-- Start of RECORD EXCERPTS --
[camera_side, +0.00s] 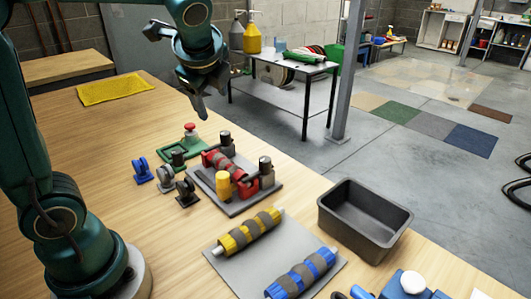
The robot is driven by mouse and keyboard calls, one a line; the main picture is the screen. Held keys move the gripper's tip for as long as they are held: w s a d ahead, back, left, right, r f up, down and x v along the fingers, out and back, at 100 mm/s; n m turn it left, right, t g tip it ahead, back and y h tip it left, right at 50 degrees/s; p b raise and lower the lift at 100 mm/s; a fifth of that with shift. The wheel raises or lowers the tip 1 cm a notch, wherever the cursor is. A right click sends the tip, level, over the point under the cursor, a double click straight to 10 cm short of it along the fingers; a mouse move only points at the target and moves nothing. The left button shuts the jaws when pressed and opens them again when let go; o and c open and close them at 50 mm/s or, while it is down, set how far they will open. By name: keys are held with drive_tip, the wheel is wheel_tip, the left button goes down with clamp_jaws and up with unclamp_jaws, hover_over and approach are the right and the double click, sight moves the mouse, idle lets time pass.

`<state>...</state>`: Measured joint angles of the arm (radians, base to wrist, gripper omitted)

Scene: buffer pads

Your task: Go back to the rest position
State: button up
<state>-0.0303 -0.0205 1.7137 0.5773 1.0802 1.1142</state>
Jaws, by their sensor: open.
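My gripper (202,98) hangs in the air, pointing down, above the far part of the wooden table (135,215). It is open, and I see nothing between its fingers. A red and grey roller (229,167) lies in a fixture on a grey base plate (235,207), below and to the right of my gripper and apart from it. A yellow and grey roller (248,230) and a blue and grey roller (300,276) lie on a flat grey pad (263,270) closer to the camera.
An empty dark bin (363,219) stands right of the rollers. A green device with a red knob (186,143) and small blue and dark wheel stands (142,171) are left of the fixture. A yellow cloth (115,88) lies at the back left. Bare wood is left of the stands.

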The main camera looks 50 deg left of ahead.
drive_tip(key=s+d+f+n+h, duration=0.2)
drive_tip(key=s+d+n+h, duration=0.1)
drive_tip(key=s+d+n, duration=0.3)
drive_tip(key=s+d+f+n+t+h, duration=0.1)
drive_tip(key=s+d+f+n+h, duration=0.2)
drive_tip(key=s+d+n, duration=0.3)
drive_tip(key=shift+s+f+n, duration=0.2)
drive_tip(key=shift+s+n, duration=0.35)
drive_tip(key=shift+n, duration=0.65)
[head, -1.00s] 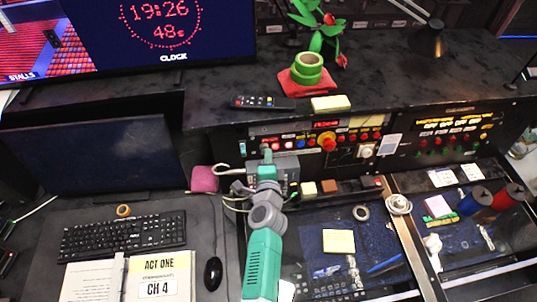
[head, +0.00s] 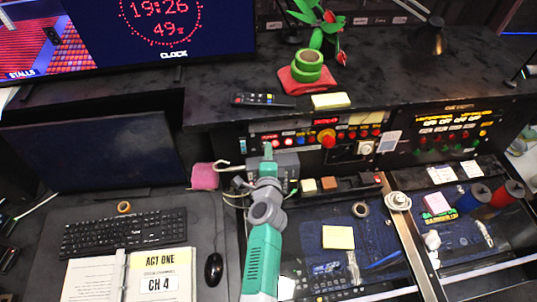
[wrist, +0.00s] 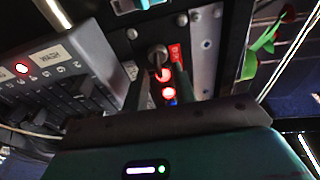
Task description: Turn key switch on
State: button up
-- End of RECORD EXCERPTS --
— GIVEN PROBLEM —
The records above are to be reproduced exactly; the pictures are to be left out.

— ANSWER TO THE TASK —
[camera_side, +0.00s] 
The robot is driven by mouse and keyboard calls, one a line; the main picture is the screen. Held keys move the gripper's tip for as long as they are held: w s a d ahead, back, left, right, r f up, down and x v along the fingers, out and back, at 100 mm/s; n m turn it left, right, t g tip it ahead, back and y h tip it left, right at 50 degrees/s; p b raise and lower the lift at 100 mm/s; a fifth of that with shift. The wheel raises or lowers the tip 1 cm a notch, wherever the cursor is. A right click sends the tip, level, over the point under the cursor, a double click straight to 10 cm short of it along the fingers; a mouse move only points at the target and moves nothing. The left button shuts the jaws when pressed and opens them again when let go; o and c open and close them at 50 mm/s or, while it is down, set how far they will open. By name: keys are held with drive_tip, the wheel is wheel_tip, the left button goes down with clamp_jaws and up with unclamp_jaws, hover_over and approach are the right and the double click, sight moves the mouse, idle lets time pass.

`<state>...</state>`: Measured joint angles of the arm (radians, base to wrist, gripper omitted)

Scene: buffer pads

Your task: Go back to the rest position
State: button up
<state>-0.0303 -0.0205 1.7137 0.5773 1.0802 1.1142</state>
Jaws, by their sensor: open.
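My gripper (202,98) hangs in the air, pointing down, above the far part of the wooden table (135,215). It is open, and I see nothing between its fingers. A red and grey roller (229,167) lies in a fixture on a grey base plate (235,207), below and to the right of my gripper and apart from it. A yellow and grey roller (248,230) and a blue and grey roller (300,276) lie on a flat grey pad (263,270) closer to the camera.
An empty dark bin (363,219) stands right of the rollers. A green device with a red knob (186,143) and small blue and dark wheel stands (142,171) are left of the fixture. A yellow cloth (115,88) lies at the back left. Bare wood is left of the stands.

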The main camera looks 50 deg left of ahead.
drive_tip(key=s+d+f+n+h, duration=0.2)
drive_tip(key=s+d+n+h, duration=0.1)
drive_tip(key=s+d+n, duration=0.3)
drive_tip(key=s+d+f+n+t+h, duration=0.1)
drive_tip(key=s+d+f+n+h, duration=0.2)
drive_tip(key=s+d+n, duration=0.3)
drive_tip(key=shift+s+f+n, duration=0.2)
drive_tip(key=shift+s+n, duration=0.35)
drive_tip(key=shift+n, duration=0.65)
[head, -1.00s] 
[head, +0.00s] 
[wrist, +0.00s] 
Task description: Turn key switch on
State: button up

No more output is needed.